Vordering van de benadeelde partij [benadeelde 7]
Wijst toe de vordering tot schadevergoeding van de benadeelde partij [benadeelde 7] ter zake van het onder 1 bewezenverklaarde tot het bedrag van € 28.109,59 (achtentwintigduizend honderdnegen euro en negenenvijftig cent) bestaande uit € 3.109,59 (drieduizend honderdnegen euro en negenenvijftig cent) materiële schade en € 25.000,00 (vijfentwintigduizend euro) immateriële schade, waarvoor de verdachte met de mededader(s) hoofdelijk voor het gehele bedrag aansprakelijk is, vermeerderd met de wettelijke rente vanaf de hierna te noemen aanvangsdatum tot aan de dag der voldoening.
Verklaart de benadeelde partij voor het overige niet-ontvankelijk in de vordering en bepaalt dat de benadeelde partij in zoverre de vordering slechts bij de burgerlijke rechter kan aanbrengen.
Veroordeelt de verdachte in de door de benadeelde partij gemaakte en ten behoeve van de tenuitvoerlegging nog te maken kosten, tot aan de datum van deze uitspraak begroot op € 514,96 (vijfhonderdveertien euro en zesennegentig cent).
Legt aan de verdachte de verplichting op om aan de Staat, ten behoeve van het slachtoffer, genaamd [benadeelde 7] , ter zake van het onder 1 bewezenverklaarde een bedrag te betalen van € 28.109,59 (achtentwintigduizend honderdnegen euro en negenenvijftig cent) bestaande uit € 3.109,59 (drieduizend honderdnegen euro en negenenvijftig cent) materiële schade en € 25.000,00 (vijfentwintigduizend euro) immateriële schade, vermeerderd met de wettelijke rente vanaf de hierna te noemen aanvangsdatum tot aan de dag der voldoening.

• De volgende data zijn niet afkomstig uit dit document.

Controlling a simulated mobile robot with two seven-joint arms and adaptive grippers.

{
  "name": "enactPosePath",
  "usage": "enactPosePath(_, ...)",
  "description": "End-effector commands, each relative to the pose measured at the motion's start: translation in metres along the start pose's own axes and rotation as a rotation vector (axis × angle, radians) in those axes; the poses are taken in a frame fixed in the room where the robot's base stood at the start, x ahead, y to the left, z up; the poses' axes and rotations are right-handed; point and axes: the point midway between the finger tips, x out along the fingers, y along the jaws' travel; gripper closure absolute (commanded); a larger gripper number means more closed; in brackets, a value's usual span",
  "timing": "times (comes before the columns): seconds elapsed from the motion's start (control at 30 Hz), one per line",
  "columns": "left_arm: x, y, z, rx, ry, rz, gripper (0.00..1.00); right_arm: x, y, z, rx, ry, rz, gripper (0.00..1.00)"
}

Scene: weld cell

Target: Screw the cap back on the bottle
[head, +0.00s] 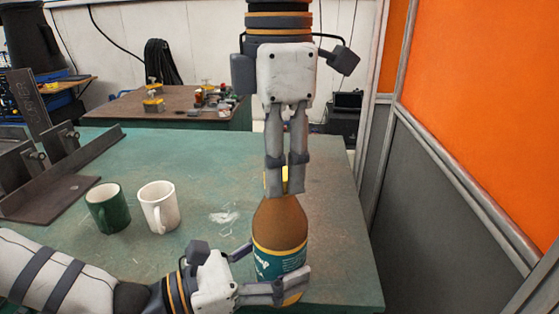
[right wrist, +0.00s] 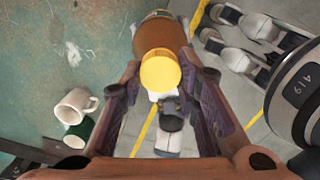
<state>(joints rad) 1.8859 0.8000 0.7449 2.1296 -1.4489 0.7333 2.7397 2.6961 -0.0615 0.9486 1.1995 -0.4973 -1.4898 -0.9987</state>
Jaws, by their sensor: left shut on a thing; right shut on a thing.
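The brown bottle (head: 280,228) with a teal label stands roughly upright at the right of the head view. My left gripper (head: 276,270) is shut around its lower body, at the label. The yellow cap (right wrist: 160,70) is at the bottle's top, between the fingers of my right gripper (right wrist: 166,82). My right gripper comes from above in the head view (head: 286,180) and is shut on the cap, mostly hiding it and the neck. I cannot tell how far the cap is threaded. The bottle's base is partly hidden, so I cannot tell whether it rests on anything.
A green mug (head: 108,209) and a white mug (head: 158,207) stand on the green table (head: 200,160), left of the bottle. Dark metal fixtures (head: 60,180) lie at the table's left. An orange and grey partition (head: 470,110) rises at the right.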

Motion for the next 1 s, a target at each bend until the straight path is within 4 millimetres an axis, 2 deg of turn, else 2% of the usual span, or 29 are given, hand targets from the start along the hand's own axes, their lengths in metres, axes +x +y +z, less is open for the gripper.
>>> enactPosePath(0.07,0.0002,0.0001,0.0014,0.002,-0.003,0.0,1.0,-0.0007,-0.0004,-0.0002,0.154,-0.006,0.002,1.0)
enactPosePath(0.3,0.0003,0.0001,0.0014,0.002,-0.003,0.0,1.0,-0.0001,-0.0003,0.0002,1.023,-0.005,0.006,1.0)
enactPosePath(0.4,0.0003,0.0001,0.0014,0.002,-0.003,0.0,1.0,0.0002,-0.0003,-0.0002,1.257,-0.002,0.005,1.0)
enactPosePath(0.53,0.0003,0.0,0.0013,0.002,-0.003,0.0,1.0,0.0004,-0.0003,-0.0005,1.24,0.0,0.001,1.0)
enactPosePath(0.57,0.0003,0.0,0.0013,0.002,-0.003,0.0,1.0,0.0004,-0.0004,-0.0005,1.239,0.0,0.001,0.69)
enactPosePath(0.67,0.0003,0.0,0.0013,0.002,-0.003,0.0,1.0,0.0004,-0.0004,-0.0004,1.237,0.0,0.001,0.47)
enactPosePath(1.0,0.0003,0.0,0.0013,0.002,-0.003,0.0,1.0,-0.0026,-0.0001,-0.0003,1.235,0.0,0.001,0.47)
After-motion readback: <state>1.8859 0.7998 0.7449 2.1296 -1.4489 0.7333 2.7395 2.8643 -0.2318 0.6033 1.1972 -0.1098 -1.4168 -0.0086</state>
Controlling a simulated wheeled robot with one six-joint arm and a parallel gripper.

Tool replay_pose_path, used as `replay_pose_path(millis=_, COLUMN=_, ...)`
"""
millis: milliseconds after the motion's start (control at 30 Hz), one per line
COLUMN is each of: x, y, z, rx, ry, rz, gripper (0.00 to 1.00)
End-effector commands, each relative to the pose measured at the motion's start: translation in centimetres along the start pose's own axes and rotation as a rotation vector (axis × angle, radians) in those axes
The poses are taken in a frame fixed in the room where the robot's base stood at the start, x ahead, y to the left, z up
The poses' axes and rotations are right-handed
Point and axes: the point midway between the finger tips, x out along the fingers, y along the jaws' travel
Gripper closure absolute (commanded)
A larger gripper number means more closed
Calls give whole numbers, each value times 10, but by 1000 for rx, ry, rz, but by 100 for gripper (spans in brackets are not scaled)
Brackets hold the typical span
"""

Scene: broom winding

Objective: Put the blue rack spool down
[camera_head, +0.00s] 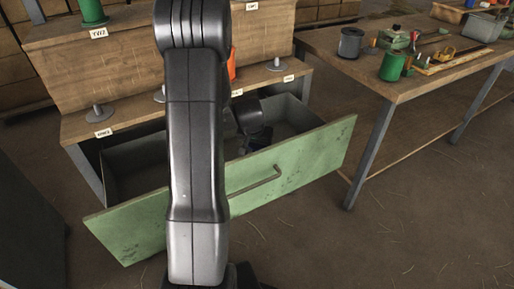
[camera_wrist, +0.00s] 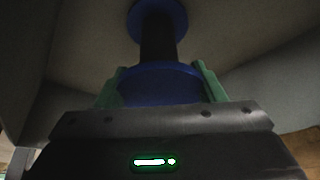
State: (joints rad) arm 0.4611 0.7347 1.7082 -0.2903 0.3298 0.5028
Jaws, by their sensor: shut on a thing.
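The blue spool (camera_wrist: 160,85) stands out in the wrist view, with its far flange (camera_wrist: 158,16) beyond a dark core. The green fingers of my gripper (camera_wrist: 159,74) are shut on the sides of its near flange. In the head view my gripper is down inside the open drawer (camera_head: 140,165), and the blue spool (camera_head: 259,143) shows only as a small dark blue patch. I cannot tell whether the spool touches the drawer floor.
The drawer's green front (camera_head: 300,155) with its handle is pulled out below the wooden rack (camera_head: 120,65). The rack has metal pegs (camera_head: 98,113), an orange spool (camera_head: 232,66) and a green spool (camera_head: 92,12). A workbench (camera_head: 330,42) on the right holds a grey spool (camera_head: 350,43) and tools.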

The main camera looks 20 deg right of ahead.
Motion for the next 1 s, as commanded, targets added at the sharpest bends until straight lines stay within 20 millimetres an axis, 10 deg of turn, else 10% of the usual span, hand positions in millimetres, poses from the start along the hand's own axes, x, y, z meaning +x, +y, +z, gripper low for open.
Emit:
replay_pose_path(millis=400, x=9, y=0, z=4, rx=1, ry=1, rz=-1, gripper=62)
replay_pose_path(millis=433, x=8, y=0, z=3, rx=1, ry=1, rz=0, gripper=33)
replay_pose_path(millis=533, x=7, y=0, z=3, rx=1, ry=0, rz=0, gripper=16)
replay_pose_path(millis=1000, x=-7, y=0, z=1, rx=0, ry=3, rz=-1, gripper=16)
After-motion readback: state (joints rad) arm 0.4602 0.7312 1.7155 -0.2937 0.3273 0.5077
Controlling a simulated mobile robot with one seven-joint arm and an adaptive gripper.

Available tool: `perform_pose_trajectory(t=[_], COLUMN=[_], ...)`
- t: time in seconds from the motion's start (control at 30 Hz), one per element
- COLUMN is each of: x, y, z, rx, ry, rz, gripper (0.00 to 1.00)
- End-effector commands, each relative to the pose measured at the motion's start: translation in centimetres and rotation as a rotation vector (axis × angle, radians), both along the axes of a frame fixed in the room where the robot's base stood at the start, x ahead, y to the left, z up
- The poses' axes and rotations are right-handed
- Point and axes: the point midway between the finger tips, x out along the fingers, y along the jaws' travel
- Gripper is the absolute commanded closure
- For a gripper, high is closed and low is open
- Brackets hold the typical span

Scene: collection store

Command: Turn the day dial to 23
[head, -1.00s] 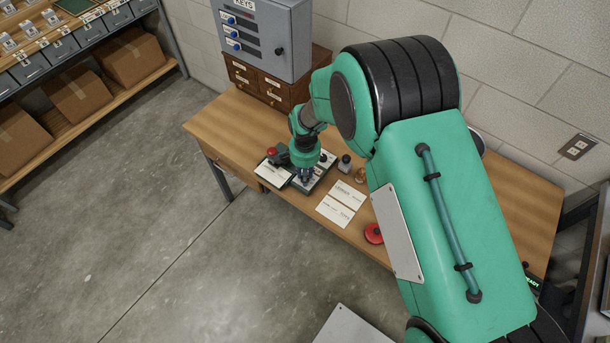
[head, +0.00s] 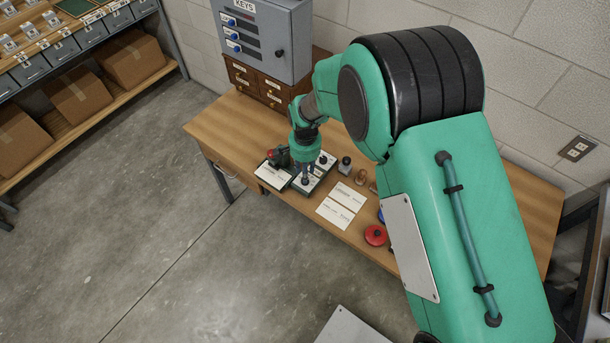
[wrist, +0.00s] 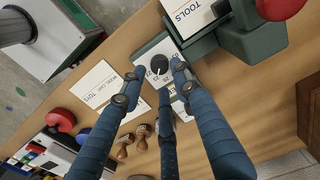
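A dial plate (head: 302,186) with black knobs lies on the wooden desk. In the wrist view one black round knob (wrist: 160,64) sits on its pale face, with small numbers partly visible around it, 23 seemingly among them. The pointer's exact setting is too small to tell. My gripper (wrist: 156,77) has three blue fingers spread apart, with their tips near the knob and no clear contact. The third finger hides part of the plate. In the head view my gripper (head: 304,167) is over the dial plate.
A stamp device with a red knob (head: 270,154) and a TOOLS card (wrist: 190,15) stand right beside the plate. A grey key cabinet (head: 262,40) stands behind.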

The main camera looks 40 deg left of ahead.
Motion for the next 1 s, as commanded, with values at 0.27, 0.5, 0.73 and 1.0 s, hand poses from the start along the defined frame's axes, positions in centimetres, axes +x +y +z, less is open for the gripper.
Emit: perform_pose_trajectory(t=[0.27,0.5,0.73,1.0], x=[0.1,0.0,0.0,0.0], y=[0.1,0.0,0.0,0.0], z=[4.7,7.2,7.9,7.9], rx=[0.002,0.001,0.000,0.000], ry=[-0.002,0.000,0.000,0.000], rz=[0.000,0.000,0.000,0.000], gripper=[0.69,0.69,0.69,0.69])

Bepaalt de duur van de gijzeling op ten hoogste 152 (honderdtweeënvijftig) dagen. Toepassing van die gijzeling heft de verplichting tot schadevergoeding aan de Staat ten behoeve van het slachtoffer niet op.

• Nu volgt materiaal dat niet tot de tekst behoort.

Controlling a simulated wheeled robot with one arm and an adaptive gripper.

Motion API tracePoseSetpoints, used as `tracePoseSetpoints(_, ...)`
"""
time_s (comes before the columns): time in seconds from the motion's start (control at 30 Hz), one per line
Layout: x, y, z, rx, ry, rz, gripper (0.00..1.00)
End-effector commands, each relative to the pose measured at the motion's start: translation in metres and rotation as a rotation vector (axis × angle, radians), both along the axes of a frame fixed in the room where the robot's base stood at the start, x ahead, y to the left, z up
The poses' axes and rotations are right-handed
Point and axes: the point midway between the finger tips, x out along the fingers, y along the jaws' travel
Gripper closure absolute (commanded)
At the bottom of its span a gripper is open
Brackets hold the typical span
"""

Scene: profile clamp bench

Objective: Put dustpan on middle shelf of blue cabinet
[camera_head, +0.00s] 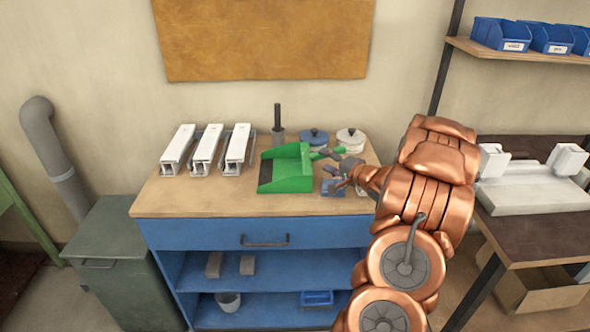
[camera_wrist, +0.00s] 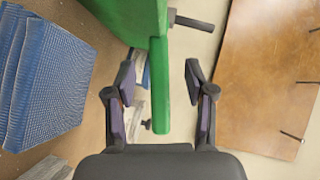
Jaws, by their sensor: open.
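The green dustpan (camera_head: 287,172) lies on the wooden top of the blue cabinet (camera_head: 210,235), its handle pointing right. In the wrist view the dustpan (camera_wrist: 135,15) fills the upper middle, and its green handle (camera_wrist: 159,85) extends down between my open fingers. My gripper (camera_wrist: 159,80) has visible gaps on both sides of the handle. In the head view my gripper (camera_head: 338,180) is at the right part of the top, partly hidden by my arm. The cabinet's middle shelf (camera_head: 300,270) is open below the drawer and holds two grey-brown blocks (camera_head: 214,265) at its left.
The lower shelf holds a bucket (camera_head: 228,301) and blue bin (camera_head: 317,298). The middle shelf's centre looks clear; my arm hides its right end.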

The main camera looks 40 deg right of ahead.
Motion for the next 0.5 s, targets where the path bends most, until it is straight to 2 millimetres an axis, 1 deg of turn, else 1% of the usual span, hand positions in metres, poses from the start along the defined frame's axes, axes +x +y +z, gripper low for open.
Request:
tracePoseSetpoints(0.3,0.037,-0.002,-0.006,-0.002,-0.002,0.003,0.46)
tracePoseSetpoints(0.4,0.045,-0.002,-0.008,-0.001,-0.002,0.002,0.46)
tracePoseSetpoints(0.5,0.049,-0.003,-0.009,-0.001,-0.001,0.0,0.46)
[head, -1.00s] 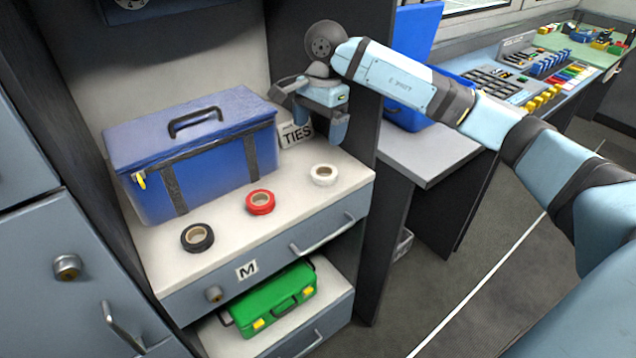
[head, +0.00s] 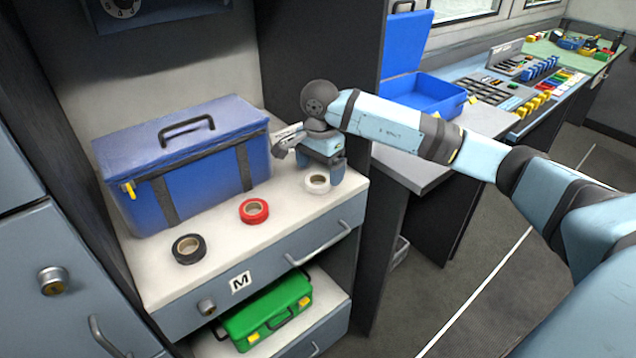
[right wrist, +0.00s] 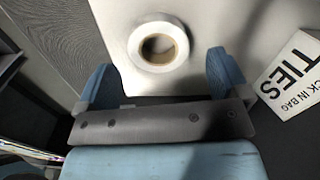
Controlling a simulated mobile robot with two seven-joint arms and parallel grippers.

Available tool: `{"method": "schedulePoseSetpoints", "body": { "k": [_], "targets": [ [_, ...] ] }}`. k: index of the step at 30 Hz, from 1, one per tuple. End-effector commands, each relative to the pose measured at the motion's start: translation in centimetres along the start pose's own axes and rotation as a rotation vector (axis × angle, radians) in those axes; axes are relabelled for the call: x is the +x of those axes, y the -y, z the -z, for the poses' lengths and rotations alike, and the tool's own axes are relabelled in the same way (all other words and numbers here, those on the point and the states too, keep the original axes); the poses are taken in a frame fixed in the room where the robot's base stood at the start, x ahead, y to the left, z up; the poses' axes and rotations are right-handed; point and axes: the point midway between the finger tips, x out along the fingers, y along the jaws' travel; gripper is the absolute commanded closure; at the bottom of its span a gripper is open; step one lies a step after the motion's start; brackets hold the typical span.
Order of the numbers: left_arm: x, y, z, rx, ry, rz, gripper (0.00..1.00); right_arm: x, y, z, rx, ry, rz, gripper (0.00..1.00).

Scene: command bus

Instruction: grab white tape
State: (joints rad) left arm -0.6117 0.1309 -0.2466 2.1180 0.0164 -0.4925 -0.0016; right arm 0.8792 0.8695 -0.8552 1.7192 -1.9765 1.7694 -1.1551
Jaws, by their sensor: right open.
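The white tape (head: 317,183) is a roll lying flat near the right end of the white shelf top (head: 215,221). In the right wrist view the white tape (right wrist: 158,46) lies ahead of the fingertips, roughly centred between them. My right gripper (head: 322,180) is open, pointing down just over the tape and partly covering it in the head view. Its two blue fingers stand apart, with the gap between them (right wrist: 160,75) empty. A red tape (head: 254,211) and a black tape (head: 188,249) lie on the same shelf top. My left gripper is not in view.
A blue bag (head: 185,165) stands behind the tapes. A TIES box (right wrist: 292,75) is close beside the right gripper. A dark cabinet panel (head: 372,215) bounds the shelf on the right. A green case (head: 268,309) sits in the compartment below.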

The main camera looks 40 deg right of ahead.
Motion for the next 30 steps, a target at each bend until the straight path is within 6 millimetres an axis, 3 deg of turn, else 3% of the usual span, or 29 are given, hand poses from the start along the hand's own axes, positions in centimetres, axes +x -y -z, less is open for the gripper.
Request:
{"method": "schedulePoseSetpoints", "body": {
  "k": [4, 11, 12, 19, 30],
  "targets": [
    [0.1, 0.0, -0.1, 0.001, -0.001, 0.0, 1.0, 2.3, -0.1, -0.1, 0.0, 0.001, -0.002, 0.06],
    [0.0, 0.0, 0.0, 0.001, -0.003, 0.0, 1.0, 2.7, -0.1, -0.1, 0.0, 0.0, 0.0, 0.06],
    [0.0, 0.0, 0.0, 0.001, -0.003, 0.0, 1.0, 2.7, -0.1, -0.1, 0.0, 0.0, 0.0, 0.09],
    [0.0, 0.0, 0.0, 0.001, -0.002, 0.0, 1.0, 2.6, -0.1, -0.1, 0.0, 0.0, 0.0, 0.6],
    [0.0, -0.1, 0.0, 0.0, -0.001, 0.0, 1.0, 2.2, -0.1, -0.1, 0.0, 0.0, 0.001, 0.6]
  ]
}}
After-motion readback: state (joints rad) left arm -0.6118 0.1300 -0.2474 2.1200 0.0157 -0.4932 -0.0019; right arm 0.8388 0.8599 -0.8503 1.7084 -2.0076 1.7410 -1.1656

Bepaalt dat indien en voor zover de verdachte of zijn mededader(s) aan een van beide betalingsverplichtingen hebben voldaan, de andere vervalt.
Bepaalt de aanvangsdatum van de wettelijke rente voor de materiële schade op 17 april 2016.
Vordering van de benadeelde partij [benadeelde 7]
Wijst toe de vordering tot schadevergoeding van de benadeelde partij [benadeelde 7] ter zake van het onder 1 bewezenverklaarde tot het bedrag van € 25.535,00 (vijfentwintigduizend vijfhonderdvijfendertig euro) bestaande uit € 535,00 (vijfhonderdvijfendertig euro) materiële schade en € 25.000,00 (vijfentwintigduizend euro) immateriële schade, waarvoor de verdachte met de mededader(s) hoofdelijk voor het gehele bedrag aansprakelijk is, vermeerderd met de wettelijke rente vanaf de hierna te noemen aanvangsdatum tot aan de dag der voldoening.
Veroordeelt de verdachte in de door de benadeelde partij gemaakte en ten behoeve van de tenuitvoerlegging nog te maken kosten, tot aan de datum van deze uitspraak begroot op € 250,00 (tweehonderdvijftig euro).
Legt aan de verdachte de verplichting op om aan de Staat, ten behoeve van het slachtoffer, genaamd [benadeelde 7] , ter zake van het onder 1 bewezenverklaarde een bedrag te betalen van € 25.535,00 (vijfentwintigduizend vijfhonderdvijfendertig euro) bestaande uit € 535,00 (vijfhonderdvijfendertig euro) materiële schade en € 25.000,00 (vijfentwintigduizend euro) immateriële schade, vermeerderd met de wettelijke rente vanaf de hierna te noemen aanvangsdatum tot aan de dag der voldoening.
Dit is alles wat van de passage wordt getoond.